We use computer models to project the future. Our simulations go to [a] very high resolution so that we can look at storms particularly. We count the storms and we look at how they look, how big they are. And that's how we can summarize how the storms will be changing in the future.
We're particularly looking at the western United States where most of our storms are coming in the winter; most of our precipitation comes during December, January, February. And so what we found is that overall, per storm on average, we see that the precipitation amount will be increasing by about 30%.
This increase in the precipitation amount comes from two factors. Number one, the storms will become bigger. We find that the storm area will be increasing by about 22%. The storms are getting bigger, [but] they are also producing more intense precipitation. We see that the precipitation will increase by 9% in terms of intensity.
What we found in this study is that the precipitation increase [will not be] uniform within [future] storms. Usually we see a storm produce more precipitation near the center, and this is where we’ll see a much larger increase of precipitation in the future: Near the center of the storm, we [found] that precipitation will increase by about 19 to 20%. This is what we call "sharpening.”
Where does California stand, in terms of the intensity of these storms?
When we look at the western United States, we look separately in three different regions: the Pacific Northwest, including Washington state and Oregon, and then we look at California and also the southwestern United States. What we see is that California is the place where you often get more winter precipitation than other states. And then looking at the future, the sharpening is even more [intense] in California compared to other states, meaning that the precipitation produced by the storms will be even more concentrated towards their centers.
Why is that?
Partly the reason is that California has very interesting geography. So [the Sierra Nevada] mountains are really squeezing out a lot of water vapor from the atmosphere … And the Sierra Nevada is very narrow, it causes very sharp rising air and therefore, storms become more sharp.
We often talk about global warming in terms of temperature, but what is important to know is that with warmer temperatures, you also get more moisture in the atmosphere, just like when you go to the tropics. In the future, we expect more moisture and more precipitation in a more concentrated area because of the narrow mountain [range].
As opposed to historically relying on a snowpack, correct?

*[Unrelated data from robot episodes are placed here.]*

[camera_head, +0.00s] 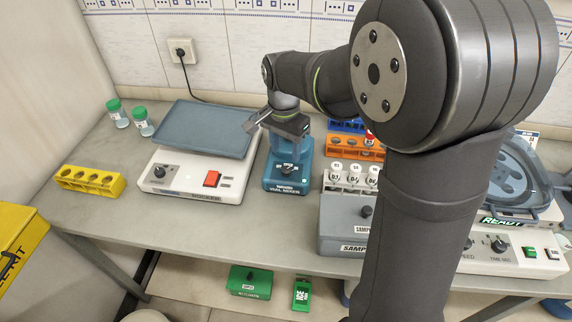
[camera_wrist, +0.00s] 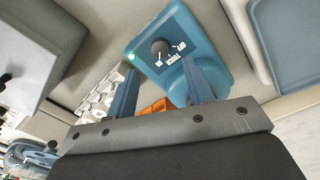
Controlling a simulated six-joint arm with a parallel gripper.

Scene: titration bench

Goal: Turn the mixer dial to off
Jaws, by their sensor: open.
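The blue vial mixer (camera_head: 284,183) stands on the bench between the rocker and the grey sample box. Its round dark dial (camera_head: 289,169) is on the sloped front panel. In the wrist view the dial (camera_wrist: 160,48) shows beside the labels ON, TOUCH and OFF; I cannot tell which label it points at. A small green-white lamp (camera_wrist: 131,57) shows on the panel. My gripper (camera_wrist: 160,65) is open and empty, its two fingers apart, with the dial showing just beyond and between the tips. In the head view my gripper (camera_head: 278,122) hangs over the mixer's back part.
The white rocker (camera_head: 196,187) with its blue-grey tray stands left of the mixer. Right are an orange rack (camera_head: 355,150), white-capped vials (camera_head: 354,174) and the grey sample box (camera_head: 345,240). A yellow rack (camera_head: 90,181) lies far left. Bare bench shows in front of the mixer.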

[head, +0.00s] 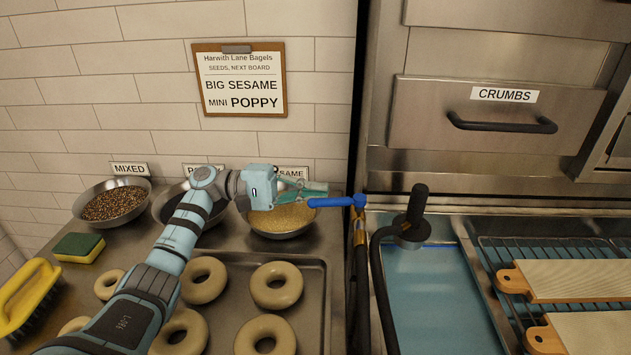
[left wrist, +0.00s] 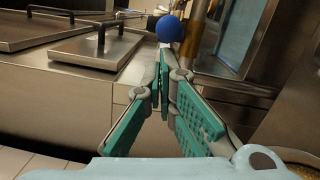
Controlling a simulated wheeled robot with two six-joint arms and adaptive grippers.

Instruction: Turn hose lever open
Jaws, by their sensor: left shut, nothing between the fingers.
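The blue hose lever (head: 332,202) shows in the head view, extending left from its pivot on a brass valve (head: 360,228) beside the oven edge. In the left wrist view, the lever's round blue end (left wrist: 169,29) is just beyond my fingertips. My left gripper (head: 318,189) is shut and empty. Its teal fingers reach over the sesame bowl and end close to the lever's left end. I cannot tell whether they touch it. The left wrist view shows the closed fingers (left wrist: 165,62) pointing at the blue end. My right gripper is not in view.
A black hose runs to a spray head (head: 408,232) right of the valve, above a blue basin (head: 430,300). Seed bowls (head: 110,205) line the wall. A tray (head: 313,300) of bagels lies below my left arm. A rack with wooden boards (head: 575,280) stands right.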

Historically, we rely on the snowpack to give us water supply not only in the wintertime, but when the snow melts in the spring and in the summer. In the future [we are expecting] precipitation to increase and [become] more concentrated near the center. Because of warmer temperatures, precipitation will be more like rain rather than [snow] accumulating in the mountain snowpack. We would probably be getting less snowpack that would produce the water that we need in the summertime.
I would imagine that leads to water managers having conversations about how to adjust to this new normal.
Exactly, yes, this is like a double whammy. During the winter time when you have a lot of precipitation, [that precipitation] becomes more intense, causing flooding because it is not falling as snowfall. Because [precipitation is] falling more as rain rather than snow, we don't get enough snowpack to provide water in the summer. So this is really difficult for water managers. How do you manage flooding in the wintertime and then not enough water in the summertime?
You also have research into the conditions that create a healthy snowpack in northern California. What are the ideal factors?
The ideal factor for creating a good snowpack is of course we need to have precipitation, right? But also the temperature is important because if the precipitation comes in with warmer temperatures, then it would be rainfall, and the water would go into the river more immediately. So you need both factors: precipitation and temperature.
Are there other factors contributing to these more intense forecasted storms that aren’t rising to the top of the conversation, that you think needs to be discussed more?
Well, first of all, I have to emphasize that just global warming is one of the biggest factors, because global warming affects everyone everywhere … There are also other factors, for example, land use change. When we have more urban areas, that can also cause changes like the temperature, more heat.
Looking across the country, are you seeing increased rain or severity of storms in other parts of the United States?
Definitely. In fact, we have also looked at data not only projecting the future, but looking at data from the past to see whether storms might have changed. One of our studies showed that over the central United States … storms don't come in the wintertime like the storms that we have in the western United States. Their storms are mostly in the warm season, like in the spring and in the summer.
What we found is that based on data in the last few decades, the storms have already been changing over that part of the country, where the warm season or summer storms have been lasting longer and producing more extreme precipitation as well.
What can we do at an individual level? What advice do you have when it comes to being best prepared for what you are forecasting?
Changing storms will affect our life, but having the knowledge that the storms will change can help us better prepare.